Materia geográfica
Dominique Perrault amalgama geometría y geografía en un nuevo lugar arquitectónico, habitado por familias de objetos herméticos, secamente construidos con una lógica exacta, y enfrentados al entorno con aplomo metafísico. Lejos de entrar en resonancia con las curvas topográficas, las piezas se elevan sobre el terreno o lo perforan con la violenta precisión del ensamble o el escalpelo. Más arquitectura del territorio que ciudad genérica —más Gregotti que Koolhaas—, estos volúmenes de expresión mínima y disciplina máxima alcanzan su monumentalidad ensimismada a través de la escala, declinan su discurso de la desaparición mediante la ausencia del diseño o el contacto, y ofrecen el rigor depurado de su simplicidad extrema como marco neutral de las diversas coreografías sociales.
Edificios a la postre clásicos, ejecutados en diálogo minucioso con la industria y autorreferentes en la cuidadosa sintaxis del detalle, los frutos materiales del método Perrault consiguen una singular autonomía del contexto urbano o paisajístico, pero también de las vicisitudes de su tiempo, justificando su condición de geografía sin historia, y alcanzando a la vez el raro privilegio de la apariencia intemporal. Desde que abandona las tentaciones posmodernas con el Hôtel Berlier de 1986, y hasta que en el último lustro sus proyectos comienzan a explorar caminos más escultóricos —quizá en la estela de la serie non nata de apilamientos envueltos que se inicia en la Playa de las Teresitas—, al menos dos décadas de la trayectoria del arquitecto se describen en estos términos escuetos.
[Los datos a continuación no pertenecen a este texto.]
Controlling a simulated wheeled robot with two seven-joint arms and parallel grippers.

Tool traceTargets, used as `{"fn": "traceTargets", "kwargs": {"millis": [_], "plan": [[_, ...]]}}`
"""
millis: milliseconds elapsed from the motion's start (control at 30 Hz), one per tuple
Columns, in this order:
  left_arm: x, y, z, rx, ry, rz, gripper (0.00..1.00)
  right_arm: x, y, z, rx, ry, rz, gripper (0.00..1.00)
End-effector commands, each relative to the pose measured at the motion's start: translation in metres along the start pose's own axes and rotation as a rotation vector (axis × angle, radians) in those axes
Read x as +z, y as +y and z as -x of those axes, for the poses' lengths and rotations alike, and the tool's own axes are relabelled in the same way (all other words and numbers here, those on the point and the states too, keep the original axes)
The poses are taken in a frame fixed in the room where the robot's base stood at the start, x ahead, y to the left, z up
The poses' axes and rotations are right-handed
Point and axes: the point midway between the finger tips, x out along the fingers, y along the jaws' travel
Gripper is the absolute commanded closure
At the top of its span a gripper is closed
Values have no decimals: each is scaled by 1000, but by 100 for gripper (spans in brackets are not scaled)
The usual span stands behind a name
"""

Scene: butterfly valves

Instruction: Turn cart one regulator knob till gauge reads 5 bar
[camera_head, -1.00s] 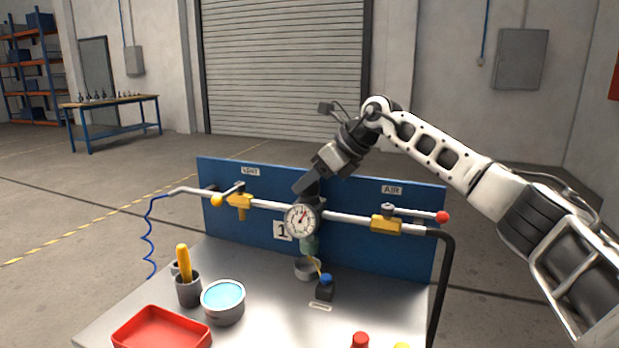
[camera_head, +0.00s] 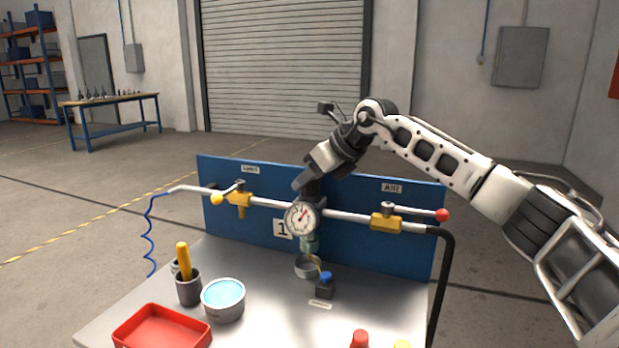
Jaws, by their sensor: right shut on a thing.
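The round white gauge (camera_head: 300,217) sits mid-pipe on the blue panel (camera_head: 352,246), beside the number 1 plate (camera_head: 282,229). Its red needle points to the upper right; the numbers are too small to read. The dark regulator knob stands just above and behind the gauge, mostly hidden by my gripper. My right gripper (camera_head: 308,187) reaches down from the upper right and is shut on the knob. A greenish bowl (camera_head: 310,244) hangs below the gauge. My left gripper does not show.
Yellow valves sit on the pipe, one at the left (camera_head: 239,199) with a yellow-knobbed lever, one at the right (camera_head: 386,223) with a red-knobbed lever. The cart top holds a red tray (camera_head: 162,329), a blue-filled bowl (camera_head: 223,300), a grey cup (camera_head: 188,288) and a blue-capped bottle (camera_head: 325,286).

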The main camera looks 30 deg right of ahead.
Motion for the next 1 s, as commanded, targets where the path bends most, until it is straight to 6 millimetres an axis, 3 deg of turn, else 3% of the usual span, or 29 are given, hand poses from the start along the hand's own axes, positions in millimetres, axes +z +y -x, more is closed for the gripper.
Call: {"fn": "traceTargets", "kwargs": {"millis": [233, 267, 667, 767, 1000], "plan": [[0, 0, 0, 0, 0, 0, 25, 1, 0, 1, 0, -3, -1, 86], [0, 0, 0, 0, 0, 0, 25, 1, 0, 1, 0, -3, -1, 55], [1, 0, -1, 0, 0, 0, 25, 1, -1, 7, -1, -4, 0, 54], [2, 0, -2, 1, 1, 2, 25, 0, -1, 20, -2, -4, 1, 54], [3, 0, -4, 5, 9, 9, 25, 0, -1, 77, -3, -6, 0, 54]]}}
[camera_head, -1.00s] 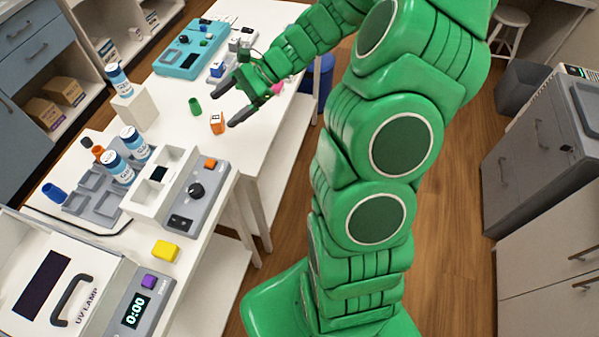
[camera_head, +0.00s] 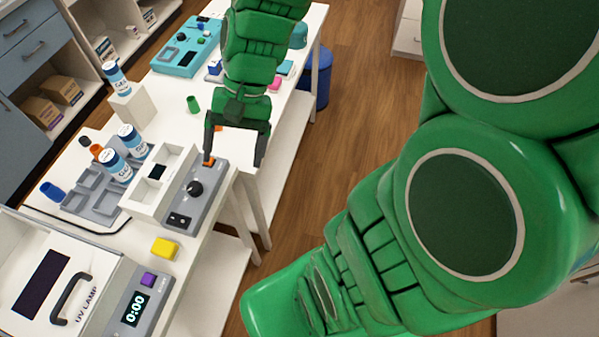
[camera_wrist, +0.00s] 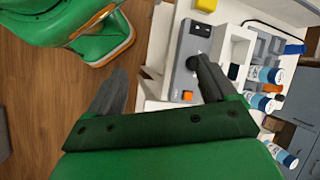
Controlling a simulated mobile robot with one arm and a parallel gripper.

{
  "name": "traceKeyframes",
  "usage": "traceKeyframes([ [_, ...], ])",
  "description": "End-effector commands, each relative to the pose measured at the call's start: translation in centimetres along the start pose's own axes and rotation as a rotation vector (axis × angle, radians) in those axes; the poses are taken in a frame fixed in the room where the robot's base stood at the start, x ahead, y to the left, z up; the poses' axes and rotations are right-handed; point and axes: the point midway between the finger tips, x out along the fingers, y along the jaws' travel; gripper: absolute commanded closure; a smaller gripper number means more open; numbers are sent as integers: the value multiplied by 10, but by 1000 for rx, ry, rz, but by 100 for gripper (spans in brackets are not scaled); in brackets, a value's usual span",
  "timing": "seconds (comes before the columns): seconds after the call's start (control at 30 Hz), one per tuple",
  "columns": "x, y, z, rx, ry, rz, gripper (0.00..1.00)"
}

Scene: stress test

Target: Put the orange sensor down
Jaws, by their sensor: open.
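The orange sensor, a small orange block (camera_head: 218,128), is on the white table in the head view. Only a sliver of it shows now, as my gripper covers most of it. My gripper (camera_head: 233,160) is open, with nothing seen between its fingers. It points down over the table edge beside the grey control box (camera_head: 180,207). I cannot make out the sensor there.
The grey box has a black knob and an orange button (camera_wrist: 187,96). A yellow block (camera_head: 165,249) lies near it. Several blue-and-white bottles stand by a grey tray (camera_head: 92,203). A green cup (camera_head: 194,104) is behind. Wooden floor lies to the right.

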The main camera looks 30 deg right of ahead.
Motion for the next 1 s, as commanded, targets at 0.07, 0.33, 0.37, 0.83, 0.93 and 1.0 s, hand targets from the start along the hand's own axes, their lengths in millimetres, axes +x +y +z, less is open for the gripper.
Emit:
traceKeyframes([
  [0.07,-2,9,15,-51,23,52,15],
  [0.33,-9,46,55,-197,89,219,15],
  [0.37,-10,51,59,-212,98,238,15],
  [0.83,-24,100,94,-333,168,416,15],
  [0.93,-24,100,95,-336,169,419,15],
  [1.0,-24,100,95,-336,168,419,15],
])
Este tránsito de la abstracción al gesto —matizado por la pervivencia de la inventiva material y la sensibilidad paisajística, pero también por el hilo conductor de la acción artística que enhebra tantos episodios de su carrera— se percibe en la secuencia de los concursos realizados por Perrault en España durante los últimos diez años, desde la Ciudad de la Cultura de Galicia o el Reina Sofía en 1999 hasta los más recientes de Soria o Granada. Concursos algunos perdidos, y otros ganados como el más tarde cancelado proyecto de Tenerife, el ya próximo a iniciarse Palacio de Congresos de León y la estupendamente culminada Caja Mágica madrileña, el gran recinto cubierto para las competiciones de tenis que es también el emblema de la candidatura olímpica de la capital española.
En todos estos concursos en nuestro país, y al margen de las mudanzas de estrategia o el grado de éxito de las propuestas, Perrault ha exhibido siempre un talante de riesgo extremo en el concepto que le hace abordar cada ocasión como una apuesta a doble o nada. Esa audacia apasionada y esencialmente artística, que le lleva a jugar siempre al ataque, menospreciando el compromiso tibio del empate —y que ha mostrado también cuando ha formado parte de jurados como el del premio Mies o la Ciudad del Flamenco—, es quizá responsable de la última cosecha de proyectos, donde la consistencia segura de sus prismas y cortes se reemplaza con un turbión de formas impacientes, poniendo a prueba la maestría del constructor con la pulsión artística que late en su materia geográfica.